The interior of a gas giant planet is known to be mostly composed of hydrogen. The commonly accepted three-layer model consists of a small inner rocky core, an intermediate fluid hydrogen layer and an outer molecular hydrogen envelope. The high pressures and temperatures reached between 80 and 90% of the planetary radius result in a phase transition of hydrogen to a metallic state. The electrical conductivity, however, increases rapidly with depth due to the growing degree of ionisation. The density increase across the interior of the giant gas planets is estimated to be a few orders of magnitude. Many numerical models for the interior dynamics have nevertheless neglected the stratification for simplicity. This thesis and the related publications represent the first systematic explanation of the effects of density stratification in a planetary context. The goal of this work is to systematically explore the effects of density stratification and electrical conductivity variations in numerical models. The anelastic version of the MHD code MagIC is used, which solves for convection and magnetic field generation in a rotating spherical shell. A big advantage of this approximation is that sound waves can be neglected, which could severely slow down numerical calculations due to their high speed relatively to the significantly slower convective motions.
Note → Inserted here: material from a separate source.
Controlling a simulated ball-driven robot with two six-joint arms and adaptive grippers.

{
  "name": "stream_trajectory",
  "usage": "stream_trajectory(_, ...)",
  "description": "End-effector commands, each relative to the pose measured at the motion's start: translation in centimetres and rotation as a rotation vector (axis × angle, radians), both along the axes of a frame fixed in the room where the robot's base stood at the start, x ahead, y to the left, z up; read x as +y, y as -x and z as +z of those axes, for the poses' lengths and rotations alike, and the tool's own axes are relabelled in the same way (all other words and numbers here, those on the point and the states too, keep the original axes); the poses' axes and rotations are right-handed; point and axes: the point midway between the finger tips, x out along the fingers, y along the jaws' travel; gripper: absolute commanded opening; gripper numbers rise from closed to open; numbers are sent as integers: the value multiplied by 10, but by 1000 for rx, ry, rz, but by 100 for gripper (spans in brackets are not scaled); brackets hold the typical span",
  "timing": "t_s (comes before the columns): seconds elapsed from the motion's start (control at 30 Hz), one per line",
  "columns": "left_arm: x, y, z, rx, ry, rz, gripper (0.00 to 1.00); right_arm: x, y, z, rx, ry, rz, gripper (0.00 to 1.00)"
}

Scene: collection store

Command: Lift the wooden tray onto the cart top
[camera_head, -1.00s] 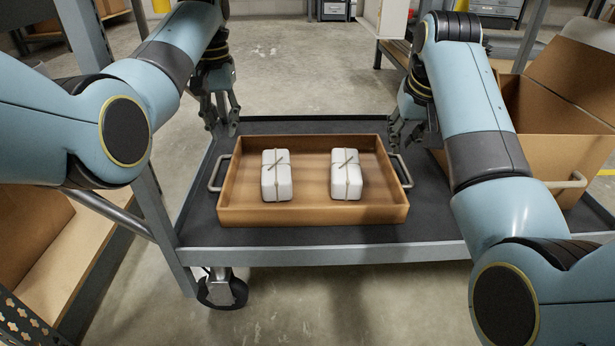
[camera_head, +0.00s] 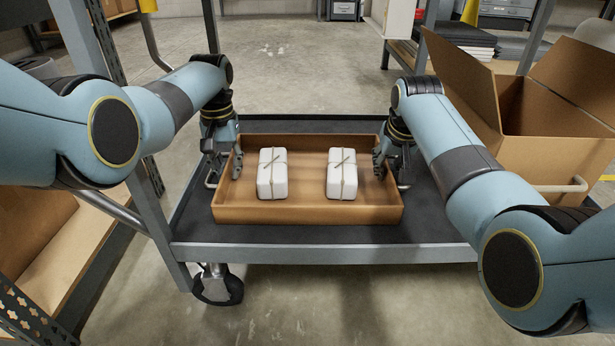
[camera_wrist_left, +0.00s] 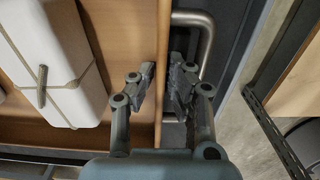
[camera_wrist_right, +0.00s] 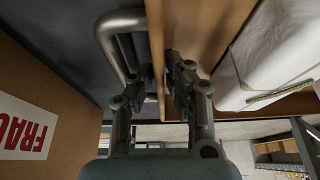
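The wooden tray (camera_head: 305,216) rests level on a dark grey cart deck (camera_head: 310,236) and holds two white wrapped packages, a left one (camera_head: 272,182) and a right one (camera_head: 342,182), tied with string. Metal handles stick out from both tray ends, partly hidden. My left gripper (camera_wrist_left: 164,78) is closed in on the tray's end wall, one finger inside and one between wall and handle. My right gripper (camera_wrist_right: 160,80) holds the opposite end wall the same way. In both wrist views, hardly any gap shows between fingers and wall.
An open cardboard box (camera_head: 535,150) stands at the right; a "FRAG..." label (camera_wrist_right: 24,130) shows on cardboard in the right wrist view. A metal upright (camera_head: 135,150) rises at the deck's left. A caster (camera_head: 217,286) is below. Concrete floor (camera_head: 290,70) is clear behind.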

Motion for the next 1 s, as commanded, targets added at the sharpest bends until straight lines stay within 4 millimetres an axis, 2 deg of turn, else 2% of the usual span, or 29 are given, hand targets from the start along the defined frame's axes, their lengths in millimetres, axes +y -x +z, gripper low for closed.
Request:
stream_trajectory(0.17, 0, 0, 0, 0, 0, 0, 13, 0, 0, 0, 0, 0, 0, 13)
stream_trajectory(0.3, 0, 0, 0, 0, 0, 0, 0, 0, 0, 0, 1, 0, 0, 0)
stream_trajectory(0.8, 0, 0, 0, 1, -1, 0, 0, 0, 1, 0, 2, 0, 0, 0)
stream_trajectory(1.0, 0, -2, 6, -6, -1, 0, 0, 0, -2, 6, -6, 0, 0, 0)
It is found that even a mild density contrast affects the dynamics. The scale of convection decreases considerably with increasing density stratification across the shell radius. The entropy gradient in the outer part of the shell grows more rapidly, which also alters the location of the axial convective motions by moving them toward the outer boundary. For the majority of the simulations a free-slip mechanical outer boundary condition is used which is more appropriate for gas planets as it allows strong zonal winds to develop. In a second step an electrical conductivity profile was introduced. The profile starts to matter when the thickness of the weakly conducting outer layer is at east 80% of the total shell. Increasing also the density contrast revealed a more relevant setup for a gas giant where both strong zonal winds and dipolar field coexist. In such dipole-dominated models, the equatorial jet remains confined to the outer weakly conducting layer.